More than any building, Allen's legacy is the social change of
helping move farms closer to people, the way it was a century ago, when
cities boasted dozens of small farms and gardens. More and more people
are joining "the good food revolution," Allen says, but not every
revolutionary has staying power.
"My biggest challenge is to make sure that the people who get into
this are people who will stay into it," Allen says. "People love the
movement of a revolution, but they actually have to become passionate
about it to stay in it. That takes time."
Three Facts About Will Allen
1. He doesn't watch television, but he loves listening to music.

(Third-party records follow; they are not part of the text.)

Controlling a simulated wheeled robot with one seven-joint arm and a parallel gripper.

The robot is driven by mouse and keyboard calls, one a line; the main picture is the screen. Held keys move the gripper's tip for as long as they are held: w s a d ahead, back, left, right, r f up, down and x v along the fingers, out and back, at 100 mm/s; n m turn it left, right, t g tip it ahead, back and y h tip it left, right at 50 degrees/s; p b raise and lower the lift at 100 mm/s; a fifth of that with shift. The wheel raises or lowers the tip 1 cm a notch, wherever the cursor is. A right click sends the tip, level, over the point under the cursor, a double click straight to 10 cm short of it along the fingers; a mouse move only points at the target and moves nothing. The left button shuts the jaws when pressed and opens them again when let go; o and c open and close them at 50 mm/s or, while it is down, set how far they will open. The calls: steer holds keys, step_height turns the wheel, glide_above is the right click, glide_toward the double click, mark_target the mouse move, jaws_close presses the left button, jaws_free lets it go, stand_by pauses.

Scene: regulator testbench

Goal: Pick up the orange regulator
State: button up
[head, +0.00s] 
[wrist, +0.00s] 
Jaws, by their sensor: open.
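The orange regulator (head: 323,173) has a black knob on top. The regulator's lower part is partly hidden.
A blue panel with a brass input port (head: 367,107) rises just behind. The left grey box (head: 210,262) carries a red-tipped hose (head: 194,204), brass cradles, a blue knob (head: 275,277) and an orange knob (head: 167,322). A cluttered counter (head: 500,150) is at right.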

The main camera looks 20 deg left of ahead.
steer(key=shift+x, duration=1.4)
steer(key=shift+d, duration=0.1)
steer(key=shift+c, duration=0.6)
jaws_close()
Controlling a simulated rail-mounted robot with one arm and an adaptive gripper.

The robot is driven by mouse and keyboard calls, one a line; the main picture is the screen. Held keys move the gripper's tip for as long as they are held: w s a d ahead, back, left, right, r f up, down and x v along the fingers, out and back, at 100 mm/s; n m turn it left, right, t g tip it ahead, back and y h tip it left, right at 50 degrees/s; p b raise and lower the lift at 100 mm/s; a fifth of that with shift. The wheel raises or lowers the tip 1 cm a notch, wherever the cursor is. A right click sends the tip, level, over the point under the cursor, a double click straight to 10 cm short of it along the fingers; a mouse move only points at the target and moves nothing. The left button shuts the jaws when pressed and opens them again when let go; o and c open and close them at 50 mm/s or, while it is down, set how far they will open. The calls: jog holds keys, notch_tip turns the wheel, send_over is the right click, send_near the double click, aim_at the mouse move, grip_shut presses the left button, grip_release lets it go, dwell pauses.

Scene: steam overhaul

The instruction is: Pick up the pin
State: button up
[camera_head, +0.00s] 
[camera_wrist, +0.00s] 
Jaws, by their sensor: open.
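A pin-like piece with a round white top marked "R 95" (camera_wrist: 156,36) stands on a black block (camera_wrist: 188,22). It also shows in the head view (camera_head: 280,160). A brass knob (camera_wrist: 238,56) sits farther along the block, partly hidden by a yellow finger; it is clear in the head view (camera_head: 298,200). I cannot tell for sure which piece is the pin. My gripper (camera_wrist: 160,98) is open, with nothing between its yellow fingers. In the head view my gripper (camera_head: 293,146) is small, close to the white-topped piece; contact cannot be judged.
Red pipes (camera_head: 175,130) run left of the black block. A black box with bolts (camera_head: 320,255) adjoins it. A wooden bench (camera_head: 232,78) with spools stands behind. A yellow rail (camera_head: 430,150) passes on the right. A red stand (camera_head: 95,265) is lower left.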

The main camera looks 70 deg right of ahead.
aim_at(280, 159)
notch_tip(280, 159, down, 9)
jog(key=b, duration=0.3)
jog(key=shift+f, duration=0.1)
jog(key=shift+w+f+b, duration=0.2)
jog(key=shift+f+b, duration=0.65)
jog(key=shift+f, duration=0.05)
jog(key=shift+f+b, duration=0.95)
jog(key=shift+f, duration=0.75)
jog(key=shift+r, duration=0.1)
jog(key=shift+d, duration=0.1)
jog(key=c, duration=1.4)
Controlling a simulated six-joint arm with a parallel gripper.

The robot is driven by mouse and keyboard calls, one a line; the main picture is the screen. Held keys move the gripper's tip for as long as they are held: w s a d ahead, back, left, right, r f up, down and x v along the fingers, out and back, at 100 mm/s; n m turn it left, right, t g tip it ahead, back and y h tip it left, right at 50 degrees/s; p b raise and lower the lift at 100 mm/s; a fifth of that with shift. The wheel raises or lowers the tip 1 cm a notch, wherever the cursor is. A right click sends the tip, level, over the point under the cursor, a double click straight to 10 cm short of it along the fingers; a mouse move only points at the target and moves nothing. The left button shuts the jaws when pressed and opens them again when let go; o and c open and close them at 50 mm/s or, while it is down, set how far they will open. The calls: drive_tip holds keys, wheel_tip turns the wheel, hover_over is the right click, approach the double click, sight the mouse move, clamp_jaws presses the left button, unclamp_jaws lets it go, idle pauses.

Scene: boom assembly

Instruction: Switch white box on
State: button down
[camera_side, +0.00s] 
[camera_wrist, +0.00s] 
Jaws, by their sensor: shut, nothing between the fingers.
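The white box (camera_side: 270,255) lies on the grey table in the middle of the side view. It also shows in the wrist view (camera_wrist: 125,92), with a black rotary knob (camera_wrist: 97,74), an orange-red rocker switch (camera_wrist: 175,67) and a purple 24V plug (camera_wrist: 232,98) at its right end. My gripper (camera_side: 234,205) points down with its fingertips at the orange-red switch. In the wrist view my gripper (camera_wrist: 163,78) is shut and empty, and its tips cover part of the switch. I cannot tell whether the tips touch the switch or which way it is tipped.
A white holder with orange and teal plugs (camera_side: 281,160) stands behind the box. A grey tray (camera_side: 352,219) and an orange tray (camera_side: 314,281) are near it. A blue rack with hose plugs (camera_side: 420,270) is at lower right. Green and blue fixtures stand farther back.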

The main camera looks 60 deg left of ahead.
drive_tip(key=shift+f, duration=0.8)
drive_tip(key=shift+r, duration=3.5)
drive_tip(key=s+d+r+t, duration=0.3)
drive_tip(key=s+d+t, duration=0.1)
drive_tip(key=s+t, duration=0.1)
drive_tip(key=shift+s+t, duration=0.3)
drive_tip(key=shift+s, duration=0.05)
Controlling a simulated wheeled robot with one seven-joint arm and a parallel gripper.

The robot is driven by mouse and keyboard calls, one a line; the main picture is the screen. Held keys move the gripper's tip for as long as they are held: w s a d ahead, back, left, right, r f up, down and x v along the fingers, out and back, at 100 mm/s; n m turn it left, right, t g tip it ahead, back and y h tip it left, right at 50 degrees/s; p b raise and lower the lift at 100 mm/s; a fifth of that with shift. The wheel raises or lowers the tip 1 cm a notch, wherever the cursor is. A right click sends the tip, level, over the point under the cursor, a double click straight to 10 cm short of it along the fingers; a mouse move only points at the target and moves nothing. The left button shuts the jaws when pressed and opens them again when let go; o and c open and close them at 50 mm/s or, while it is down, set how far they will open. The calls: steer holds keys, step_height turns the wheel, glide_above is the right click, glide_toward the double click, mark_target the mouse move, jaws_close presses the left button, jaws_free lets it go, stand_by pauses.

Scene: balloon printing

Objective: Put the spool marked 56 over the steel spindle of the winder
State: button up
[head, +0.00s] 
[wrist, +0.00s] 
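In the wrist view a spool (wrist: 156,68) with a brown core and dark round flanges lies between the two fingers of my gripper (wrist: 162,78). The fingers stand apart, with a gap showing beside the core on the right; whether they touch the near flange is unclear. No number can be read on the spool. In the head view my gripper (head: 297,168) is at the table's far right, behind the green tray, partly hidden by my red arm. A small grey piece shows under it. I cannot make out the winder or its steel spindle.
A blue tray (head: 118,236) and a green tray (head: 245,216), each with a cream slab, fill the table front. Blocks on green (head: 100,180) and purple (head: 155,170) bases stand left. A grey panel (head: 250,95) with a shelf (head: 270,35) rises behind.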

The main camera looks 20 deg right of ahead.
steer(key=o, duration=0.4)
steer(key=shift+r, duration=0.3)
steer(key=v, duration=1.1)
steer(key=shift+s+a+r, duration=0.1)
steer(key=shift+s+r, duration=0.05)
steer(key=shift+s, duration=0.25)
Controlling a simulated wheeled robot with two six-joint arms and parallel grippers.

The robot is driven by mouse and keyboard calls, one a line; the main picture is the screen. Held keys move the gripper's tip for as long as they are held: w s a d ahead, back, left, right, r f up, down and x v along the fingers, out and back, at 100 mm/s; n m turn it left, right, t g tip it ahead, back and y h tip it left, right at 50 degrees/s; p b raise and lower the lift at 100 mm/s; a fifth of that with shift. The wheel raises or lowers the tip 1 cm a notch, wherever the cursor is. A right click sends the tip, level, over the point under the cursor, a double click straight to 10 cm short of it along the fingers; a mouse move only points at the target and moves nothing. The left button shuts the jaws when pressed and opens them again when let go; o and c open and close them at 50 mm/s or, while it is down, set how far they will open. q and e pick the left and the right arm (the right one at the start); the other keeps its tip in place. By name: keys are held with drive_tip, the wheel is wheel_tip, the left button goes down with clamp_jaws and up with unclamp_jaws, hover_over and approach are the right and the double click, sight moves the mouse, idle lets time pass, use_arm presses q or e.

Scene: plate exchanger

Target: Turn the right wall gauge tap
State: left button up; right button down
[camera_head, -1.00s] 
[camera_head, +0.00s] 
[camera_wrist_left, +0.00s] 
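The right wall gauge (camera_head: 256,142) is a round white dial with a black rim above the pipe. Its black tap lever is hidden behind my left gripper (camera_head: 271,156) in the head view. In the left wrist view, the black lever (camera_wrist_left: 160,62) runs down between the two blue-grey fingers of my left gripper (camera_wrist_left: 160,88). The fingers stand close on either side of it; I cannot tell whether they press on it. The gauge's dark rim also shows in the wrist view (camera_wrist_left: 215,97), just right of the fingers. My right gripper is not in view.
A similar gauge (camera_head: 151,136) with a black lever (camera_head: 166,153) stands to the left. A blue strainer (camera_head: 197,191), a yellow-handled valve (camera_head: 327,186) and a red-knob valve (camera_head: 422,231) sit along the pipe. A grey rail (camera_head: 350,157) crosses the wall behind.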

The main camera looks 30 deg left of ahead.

"I'm stuck in the '70s," Allen says. "I'm a Motown kind of guy, and I
listen to CDs in my car as I drive from farm to farm. That's the only
time I have to listen."
2. Every morning he fishes at a pond by his farm.
"I do the catch-and-release thing," Allen says. "Fishing and farming
were two of the things my father passed on to me. I know how to take
care of myself, and I'm pretty self-sufficient."
3. He's a great cook. "If you're going to eat, you
need to learn how to cook," Allen says. "I am known for my stir-fried
collards, the way I fix fish and chicken, and my sweet potato pie. And,
of course, greens. I make my own salad dressings, which is basically
vinegar and oil. I use two parts oil to one part balsamic vinegar with
some honey, add a little salt and pepper, squeeze a little garlic in and
we're good to go. The more greens you use in your salad, the better the
taste. That's what I eat. Sometimes I'll eat a whole plate of nothing
but greens, cucumbers, tomatoes and onions."